Hi! My name is Dee Perez and I just started working as a Research Associate for ACE.
I grew up in a pretty normal American family. We ate meat and wore leather. My dad and brother enjoyed hunting. We raised horses and participated in horse shows and also went to rodeos as a family. My family would say they loved animals, but I loved them differently. I have always been the type of person to question things and as my awareness grew, so did my questions. Was it really loving to shoot deer or be harsh when training horses? My questions didn’t sit well with my family, because it led to uncomfortable discussions. My family didn’t want to change their habits–many people don’t, but I did. For instance, when I learned about animal testing, I became committed to buying products that were not tested on animals. The first time I saw my dad kill a deer, I refused to eat it. When my brother and I raised a calf, I could not let it be killed for meat. When I saw a horse break a leg during a rodeo, I stopped thinking of rodeos as entertainment but as activities that caused harm to animals; going to rodeos was no longer fun for me.
The writer Alice Walker once said, “You do your best, and when you know better, you do better.” That has been my path. The more I learn about how human activities affect animals, the more inspired I am to change my actions to reduce suffering.
Before coming to ACE, I spent more than 20 years in higher education. I developed and managed grant-funded programs, serving underprivileged and at-risk students, and building programs that allowed better access to college. I also taught English, communication, research skills, and a variety of writing classes at colleges and universities. I hold a BA in English/Communications, an MFA in Nonfiction Writing, and I’ve done extensive graduate coursework in business management, marketing and PR.

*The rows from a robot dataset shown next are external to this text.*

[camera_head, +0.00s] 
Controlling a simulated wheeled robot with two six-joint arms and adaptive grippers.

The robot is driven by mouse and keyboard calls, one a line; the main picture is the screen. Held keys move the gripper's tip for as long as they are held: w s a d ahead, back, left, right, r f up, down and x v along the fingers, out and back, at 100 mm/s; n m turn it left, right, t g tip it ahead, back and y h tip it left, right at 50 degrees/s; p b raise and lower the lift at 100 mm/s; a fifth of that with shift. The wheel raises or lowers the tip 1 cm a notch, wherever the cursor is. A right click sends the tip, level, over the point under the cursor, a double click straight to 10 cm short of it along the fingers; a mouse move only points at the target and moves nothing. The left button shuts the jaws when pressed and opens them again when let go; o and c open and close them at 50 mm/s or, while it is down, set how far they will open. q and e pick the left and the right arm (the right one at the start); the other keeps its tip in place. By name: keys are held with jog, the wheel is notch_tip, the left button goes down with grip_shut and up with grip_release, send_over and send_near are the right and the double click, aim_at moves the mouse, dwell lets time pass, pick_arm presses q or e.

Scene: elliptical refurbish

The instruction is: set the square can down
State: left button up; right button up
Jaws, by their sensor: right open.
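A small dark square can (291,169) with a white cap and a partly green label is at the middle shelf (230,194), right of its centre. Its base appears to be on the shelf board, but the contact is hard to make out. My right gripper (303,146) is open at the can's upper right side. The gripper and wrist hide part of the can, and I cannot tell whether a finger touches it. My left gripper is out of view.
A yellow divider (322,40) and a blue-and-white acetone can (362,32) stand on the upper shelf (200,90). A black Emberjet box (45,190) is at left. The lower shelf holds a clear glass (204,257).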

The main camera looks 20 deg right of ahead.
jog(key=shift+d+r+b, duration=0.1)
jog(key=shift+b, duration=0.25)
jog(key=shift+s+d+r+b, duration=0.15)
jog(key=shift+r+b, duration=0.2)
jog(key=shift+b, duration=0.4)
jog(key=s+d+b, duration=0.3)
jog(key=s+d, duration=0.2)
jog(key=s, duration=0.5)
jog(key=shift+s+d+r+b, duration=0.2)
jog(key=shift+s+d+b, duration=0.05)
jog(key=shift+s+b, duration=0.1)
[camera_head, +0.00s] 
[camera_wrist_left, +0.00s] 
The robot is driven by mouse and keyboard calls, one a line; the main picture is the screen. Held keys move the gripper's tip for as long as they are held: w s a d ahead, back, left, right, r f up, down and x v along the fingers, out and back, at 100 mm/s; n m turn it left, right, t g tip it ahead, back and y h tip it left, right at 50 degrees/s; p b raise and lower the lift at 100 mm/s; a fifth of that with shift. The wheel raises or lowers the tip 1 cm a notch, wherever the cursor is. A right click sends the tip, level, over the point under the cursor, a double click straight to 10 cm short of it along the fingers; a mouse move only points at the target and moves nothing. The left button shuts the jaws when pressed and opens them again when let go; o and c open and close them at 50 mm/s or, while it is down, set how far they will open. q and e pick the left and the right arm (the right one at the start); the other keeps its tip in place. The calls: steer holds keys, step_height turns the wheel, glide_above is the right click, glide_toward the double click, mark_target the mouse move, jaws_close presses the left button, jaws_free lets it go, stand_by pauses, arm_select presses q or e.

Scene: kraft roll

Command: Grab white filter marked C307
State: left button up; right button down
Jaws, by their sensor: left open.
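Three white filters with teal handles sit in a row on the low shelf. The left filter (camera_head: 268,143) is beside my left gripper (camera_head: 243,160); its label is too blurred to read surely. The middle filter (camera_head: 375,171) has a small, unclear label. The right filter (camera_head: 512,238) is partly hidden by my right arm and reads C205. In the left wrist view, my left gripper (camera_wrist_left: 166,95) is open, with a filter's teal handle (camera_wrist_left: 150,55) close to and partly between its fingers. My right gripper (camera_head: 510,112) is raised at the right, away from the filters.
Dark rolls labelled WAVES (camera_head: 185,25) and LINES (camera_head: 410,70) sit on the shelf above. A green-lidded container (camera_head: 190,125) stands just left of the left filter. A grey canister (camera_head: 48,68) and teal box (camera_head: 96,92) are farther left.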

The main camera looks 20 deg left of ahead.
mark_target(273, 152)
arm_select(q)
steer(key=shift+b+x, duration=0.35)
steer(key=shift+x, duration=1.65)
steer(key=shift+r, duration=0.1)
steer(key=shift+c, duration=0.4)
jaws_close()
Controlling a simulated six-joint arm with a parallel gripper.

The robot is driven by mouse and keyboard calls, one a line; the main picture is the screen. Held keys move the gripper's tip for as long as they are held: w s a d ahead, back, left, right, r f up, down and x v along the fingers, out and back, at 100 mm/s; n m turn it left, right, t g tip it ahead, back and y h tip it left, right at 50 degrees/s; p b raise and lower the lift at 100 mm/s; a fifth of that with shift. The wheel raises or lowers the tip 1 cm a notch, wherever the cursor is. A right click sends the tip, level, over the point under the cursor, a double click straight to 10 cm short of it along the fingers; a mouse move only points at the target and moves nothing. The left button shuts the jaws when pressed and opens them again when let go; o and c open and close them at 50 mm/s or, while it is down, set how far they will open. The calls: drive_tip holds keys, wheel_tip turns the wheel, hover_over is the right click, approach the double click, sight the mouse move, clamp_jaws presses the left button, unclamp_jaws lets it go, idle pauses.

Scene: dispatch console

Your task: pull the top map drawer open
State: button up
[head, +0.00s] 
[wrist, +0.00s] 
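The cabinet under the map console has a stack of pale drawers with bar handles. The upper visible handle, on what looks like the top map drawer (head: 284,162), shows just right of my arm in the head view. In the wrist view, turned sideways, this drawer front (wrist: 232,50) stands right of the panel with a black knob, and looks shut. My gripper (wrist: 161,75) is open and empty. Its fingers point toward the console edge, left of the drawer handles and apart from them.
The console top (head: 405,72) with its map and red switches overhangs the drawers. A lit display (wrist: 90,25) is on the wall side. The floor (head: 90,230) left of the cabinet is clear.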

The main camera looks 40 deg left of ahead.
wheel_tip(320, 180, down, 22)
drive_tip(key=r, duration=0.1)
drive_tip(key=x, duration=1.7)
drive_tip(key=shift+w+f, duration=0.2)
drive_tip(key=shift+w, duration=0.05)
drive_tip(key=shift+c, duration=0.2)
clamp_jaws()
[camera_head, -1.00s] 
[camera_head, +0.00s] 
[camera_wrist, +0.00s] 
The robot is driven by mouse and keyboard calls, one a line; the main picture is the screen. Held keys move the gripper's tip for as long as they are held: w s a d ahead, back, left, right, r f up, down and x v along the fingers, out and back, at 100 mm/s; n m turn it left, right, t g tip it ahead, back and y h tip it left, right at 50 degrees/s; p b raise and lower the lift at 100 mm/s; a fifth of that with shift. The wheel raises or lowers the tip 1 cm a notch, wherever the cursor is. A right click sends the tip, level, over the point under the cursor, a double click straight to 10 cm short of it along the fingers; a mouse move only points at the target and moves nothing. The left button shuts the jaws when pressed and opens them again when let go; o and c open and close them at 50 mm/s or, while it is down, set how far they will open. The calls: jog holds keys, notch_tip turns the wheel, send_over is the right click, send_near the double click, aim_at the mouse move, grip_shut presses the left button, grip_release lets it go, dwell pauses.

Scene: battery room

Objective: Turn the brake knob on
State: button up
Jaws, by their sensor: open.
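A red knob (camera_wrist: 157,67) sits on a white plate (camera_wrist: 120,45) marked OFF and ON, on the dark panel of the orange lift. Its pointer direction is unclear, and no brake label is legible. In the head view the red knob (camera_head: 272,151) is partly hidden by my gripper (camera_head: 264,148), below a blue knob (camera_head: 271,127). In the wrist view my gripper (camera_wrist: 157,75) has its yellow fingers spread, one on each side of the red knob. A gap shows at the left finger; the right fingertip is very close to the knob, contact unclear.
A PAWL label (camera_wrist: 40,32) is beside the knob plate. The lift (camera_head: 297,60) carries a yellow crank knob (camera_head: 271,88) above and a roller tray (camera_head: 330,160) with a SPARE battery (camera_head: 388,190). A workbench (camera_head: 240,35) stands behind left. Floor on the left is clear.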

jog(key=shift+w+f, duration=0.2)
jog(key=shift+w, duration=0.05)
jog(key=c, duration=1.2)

In the last several years, I’ve become more focused on working on behalf of animals. I developed a year-long series of classes for the university where I worked called Two-Legged and Four-Legged: Exploring Human Relationships with Animals. In that class we explored myriad issues around companion animals, wild animals, captive animals, and animals used for food, clothing, and research. As my knowledge and understanding about animal issues grew, so did my desire to do more to help animals.
I left higher education in 2012, hopeful that my next career phase would be in animal welfare. I earned a certificate in Animal Behavior and Welfare, and have done grant writing, fundraising and marketing for animal-focused nonprofits for the last few years. I started connecting with animal advocates where I live in southern Oregon, and developed a blog with the local newspaper that focuses on animal issues. And now, I am so happy and excited to be working with ACE. I’m thrilled to get to use my research and writing skills to explore the work being done on behalf of animals, and to help people make informed decisions about their own animal advocacy.
I think the work of ACE is unique in that we focus on ways to most effectively reduce or eliminate animal suffering. While all work done to help animals is valuable, looking at larger impacts in a more holistic and research-oriented way can help those of us who love animals understand advocacy in a broader, deeper context. I am so happy to be working with the great people at ACE, and I look forward to connecting with animal advocates around the world in this important work.